Applying the three-part balancing test from Mathews v. Eldridge, 424 U.S. 319 (1976), Judge George C. Hanks, Jr. held that the petitioner’s detention under § 1225(b)(2), as applied to her, violated procedural due process. On the first factor, the court found that Rangel Pernia had acquired a constitutionally protected liberty interest: she had lived in the United States for over a year, been released by immigration officials, and established community ties, with no criminal history or violated release conditions identified by the government. On the second factor, the court found a high risk of erroneous deprivation because she had received no notice, no opportunity to be heard, and no individualized determination regarding her detention — relief that could readily be provided through a bond hearing. On the third factor, the court found the government’s interest insufficient, noting that the respondents made no showing of danger to the community or flight risk and that a bond hearing would address any such concerns at minimal cost.

The court rejected the government’s reliance on Demore v. Kim, 538 U.S. 510 (2003), distinguishing that case as a facial challenge to a different statute (§ 1226(c)) covering criminal aliens who had received prior procedural protections, been detained for an average of only 47 days, and whose detention was demonstrably justified by evidence of criminal recidivism. It also distinguished Department of Homeland Security v. Thuraissigiam, 591 U.S. 103 (2020), noting that the petitioner challenged only her detention — not her right to relief from removal — and that her as-applied due process claim did not implicate the sovereign prerogative over entry decisions on which Thuraissigiam rested.
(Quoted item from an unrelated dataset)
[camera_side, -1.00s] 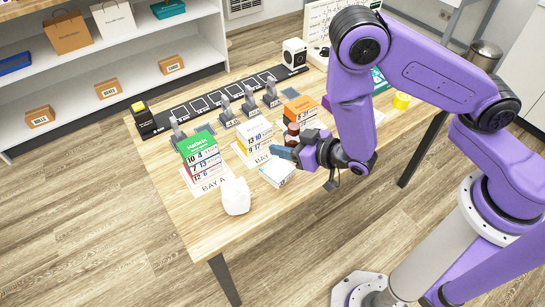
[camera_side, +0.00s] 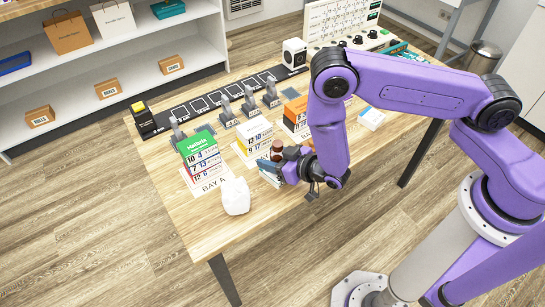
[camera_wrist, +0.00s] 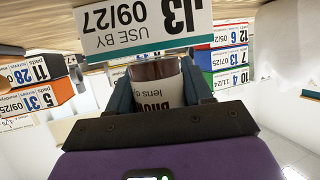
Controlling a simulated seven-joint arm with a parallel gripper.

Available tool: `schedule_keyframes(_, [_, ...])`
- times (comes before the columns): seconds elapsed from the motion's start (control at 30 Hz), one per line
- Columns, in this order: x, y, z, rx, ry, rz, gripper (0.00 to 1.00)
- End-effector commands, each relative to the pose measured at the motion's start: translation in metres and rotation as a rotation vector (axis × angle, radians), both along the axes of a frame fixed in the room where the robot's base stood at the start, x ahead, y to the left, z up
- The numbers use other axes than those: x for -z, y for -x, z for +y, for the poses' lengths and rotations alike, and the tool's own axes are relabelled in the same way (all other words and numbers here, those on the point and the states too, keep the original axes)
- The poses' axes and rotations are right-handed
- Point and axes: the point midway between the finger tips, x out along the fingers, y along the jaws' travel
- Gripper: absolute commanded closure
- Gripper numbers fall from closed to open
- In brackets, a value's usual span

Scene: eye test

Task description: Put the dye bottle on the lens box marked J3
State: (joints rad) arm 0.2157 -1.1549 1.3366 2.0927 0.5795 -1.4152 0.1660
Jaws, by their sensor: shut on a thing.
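My gripper (camera_wrist: 158,88) is shut on the dye bottle (camera_wrist: 156,71), which is brown with a white label reading in part "Brown lens". In the side view my gripper (camera_side: 274,168) is low over the front of the table, and the bottle's brown top (camera_side: 277,147) shows above it. The lens box marked J3 (camera_wrist: 145,28) faces the wrist camera upside down, with "use by 09/27". The bottle's base is at the box's top edge in that view; I cannot tell whether they touch. In the side view my gripper mostly hides this box.
A green-topped box stack (camera_side: 200,145), a white-topped stack (camera_side: 256,132) and an orange-topped stack (camera_side: 295,107) stand behind on the table (camera_side: 208,232). A white faceted object (camera_side: 236,196) stands front left. Another small white box (camera_side: 371,118) lies farther right.

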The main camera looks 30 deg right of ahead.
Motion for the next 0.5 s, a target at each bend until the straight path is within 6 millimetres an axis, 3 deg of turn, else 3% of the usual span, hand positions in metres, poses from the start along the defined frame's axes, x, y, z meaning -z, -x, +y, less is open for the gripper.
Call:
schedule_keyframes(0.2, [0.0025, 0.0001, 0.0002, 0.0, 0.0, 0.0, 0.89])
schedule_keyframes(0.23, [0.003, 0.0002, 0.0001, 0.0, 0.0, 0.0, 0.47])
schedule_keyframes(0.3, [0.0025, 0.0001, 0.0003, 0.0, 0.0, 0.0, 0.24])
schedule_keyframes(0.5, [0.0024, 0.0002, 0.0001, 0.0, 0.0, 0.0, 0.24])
Because all three Mathews factors weighed in the petitioner’s favor, the court granted the habeas petition and ordered the respondents to release Rangel Pernia within 48 hours, return her identification documents, and refrain from re-detaining her during removal proceedings unless a pre-detention hearing before an immigration judge results in a clear-and-convincing-evidence finding of flight risk or danger to the community.

Key Takeaways

  • An immigrant detained under 8 U.S.C. § 1225(b)(2) who has lived in the United States for an extended period and established community connections acquires a constitutionally protected liberty interest, even if she entered without inspection or was initially released as an “arriving alien.”
  • The government’s reliance on the mandatory language of § 1225(b)(2) does not end the constitutional inquiry: a statute cannot strip a person of procedural due process rights guaranteed by the Constitution, and the government must provide notice, an opportunity to be heard, and an individualized determination to justify continued civil detention.
  • As-applied due process challenges to § 1225(b)(2) detention — as distinct from facial challenges or challenges to removal proceedings — are not foreclosed by Demore v. Kim or Thuraissigiam, consistent with a broad and growing consensus among district and circuit courts.
  • Where no adequate procedure exists for testing the legality of detention, the appropriate habeas remedy is immediate release, not a remand for a bond hearing; any future re-detention requires a pre-detention hearing with clear and convincing evidence of flight risk or dangerousness.

Why It Matters

This decision is part of a substantial and accelerating wave of federal court rulings — spanning multiple circuits — holding that immigrants detained under § 1225(b)(2) without individualized hearings are entitled to due process protections, notwithstanding the statute’s mandatory detention language and recent Fifth Circuit precedent expanding that statute’s reach. For immigration practitioners, the case underscores that length of presence, community ties, and absence of criminal history are legally significant in as-applied constitutional challenges, and that the government’s failure to make any showing of dangerousness or flight risk is fatal under Mathews.

More broadly, the decision highlights the constitutional limits on indefinite civil immigration detention without procedural safeguards. The court’s order prohibiting re-detention absent a clear-and-convincing-evidence hearing effectively imports a substantive standard — borrowed from criminal pretrial detention law — into the immigration context. As removal proceedings grow lengthier and the government continues to assert broad mandatory detention authority, decisions like this one are likely to generate further appellate litigation over the scope of due process protections for long-resident noncitizens.